### WRITTEN REQUEST
Return the whole listing, line for line, without the pictures in it.

### SOURCE DATA
══════════════════════════════

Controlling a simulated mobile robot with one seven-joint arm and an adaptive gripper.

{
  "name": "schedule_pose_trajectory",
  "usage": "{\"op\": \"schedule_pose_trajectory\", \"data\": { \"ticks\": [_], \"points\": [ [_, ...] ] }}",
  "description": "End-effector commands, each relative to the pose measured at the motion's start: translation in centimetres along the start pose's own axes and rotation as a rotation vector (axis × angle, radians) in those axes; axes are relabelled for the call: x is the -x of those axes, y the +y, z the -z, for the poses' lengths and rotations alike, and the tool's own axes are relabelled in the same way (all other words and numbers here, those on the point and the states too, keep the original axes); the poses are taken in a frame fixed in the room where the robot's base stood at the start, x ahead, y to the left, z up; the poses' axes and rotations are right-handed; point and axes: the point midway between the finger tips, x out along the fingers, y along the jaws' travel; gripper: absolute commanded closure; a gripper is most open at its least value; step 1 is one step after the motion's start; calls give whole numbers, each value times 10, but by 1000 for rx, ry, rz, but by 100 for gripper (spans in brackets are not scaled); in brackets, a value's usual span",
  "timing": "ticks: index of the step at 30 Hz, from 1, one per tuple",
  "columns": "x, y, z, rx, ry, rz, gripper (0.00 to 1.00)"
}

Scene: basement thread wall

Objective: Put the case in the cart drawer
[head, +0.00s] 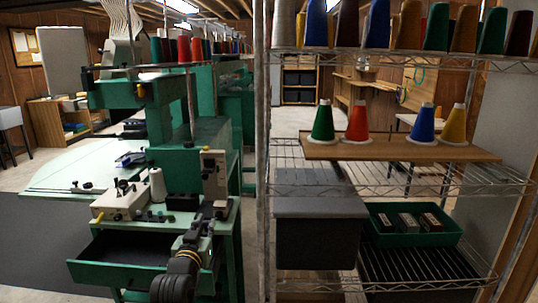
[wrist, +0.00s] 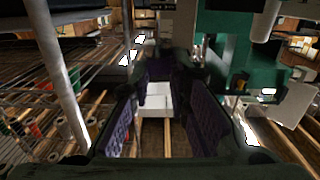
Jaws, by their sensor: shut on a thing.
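My gripper (wrist: 168,72) has its two purple-padded fingers drawn in towards each other at their tips. The green cart drawer (head: 103,258) stands pulled out under the machine at the lower left. Its dark inside looks empty where it shows; my arm hides its right end.
A green machine (head: 205,140) and a beige unit (head: 213,165) with a white spool stand above the drawer. A wire shelf (head: 390,186) to the right holds thread cones, a grey bin (head: 318,240) and a green tray (head: 455,236) with several small boxes.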

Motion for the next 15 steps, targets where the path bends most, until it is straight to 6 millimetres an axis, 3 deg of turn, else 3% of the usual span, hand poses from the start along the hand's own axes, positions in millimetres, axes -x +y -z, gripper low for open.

══════════════════════════════

### WRITTEN RESPONSE
Controlling a simulated mobile robot with one seven-joint arm and an adaptive gripper.

{
  "name": "schedule_pose_trajectory",
  "usage": "{\"op\": \"schedule_pose_trajectory\", \"data\": { \"ticks\": [_], \"points\": [ [_, ...] ] }}",
  "description": "End-effector commands, each relative to the pose measured at the motion's start: translation in centimetres along the start pose's own axes and rotation as a rotation vector (axis × angle, radians) in those axes; axes are relabelled for the call: x is the -x of those axes, y the +y, z the -z, for the poses' lengths and rotations alike, and the tool's own axes are relabelled in the same way (all other words and numbers here, those on the point and the states too, keep the original axes); the poses are taken in a frame fixed in the room where the robot's base stood at the start, x ahead, y to the left, z up; the poses' axes and rotations are right-handed; point and axes: the point midway between the finger tips, x out along the fingers, y along the jaws' travel; gripper: absolute commanded closure; a gripper is most open at its least value; step 1 is one step after the motion's start; calls give whole numbers, each value times 10, but by 1000 for rx, ry, rz, but by 100 for gripper (spans in brackets are not scaled); in brackets, a value's usual span",
  "timing": "ticks: index of the step at 30 Hz, from 1, one per tuple",
  "columns": "x, y, z, rx, ry, rz, gripper (0.00 to 1.00)"
}

Scene: basement thread wall

Objective: Put the case in the cart drawer
[head, +0.00s] 
[wrist, +0.00s] 
Jaws, by their sensor: shut on a thing.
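My gripper (wrist: 168,72) has its two purple-padded fingers drawn in towards each other at their tips. The green cart drawer (head: 103,258) stands pulled out under the machine at the lower left. Its dark inside looks empty where it shows; my arm hides its right end.
A green machine (head: 205,140) and a beige unit (head: 213,165) with a white spool stand above the drawer. A wire shelf (head: 390,186) to the right holds thread cones, a grey bin (head: 318,240) and a green tray (head: 455,236) with several small boxes.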

Motion for the next 15 steps, targets where the path bends most, until it is straight to 6 millimetres an axis, 3 deg of turn, else 3% of the usual span, hand poses from the start along the hand's own axes, positions in millimetres, axes -x +y -z, gripper low for open.

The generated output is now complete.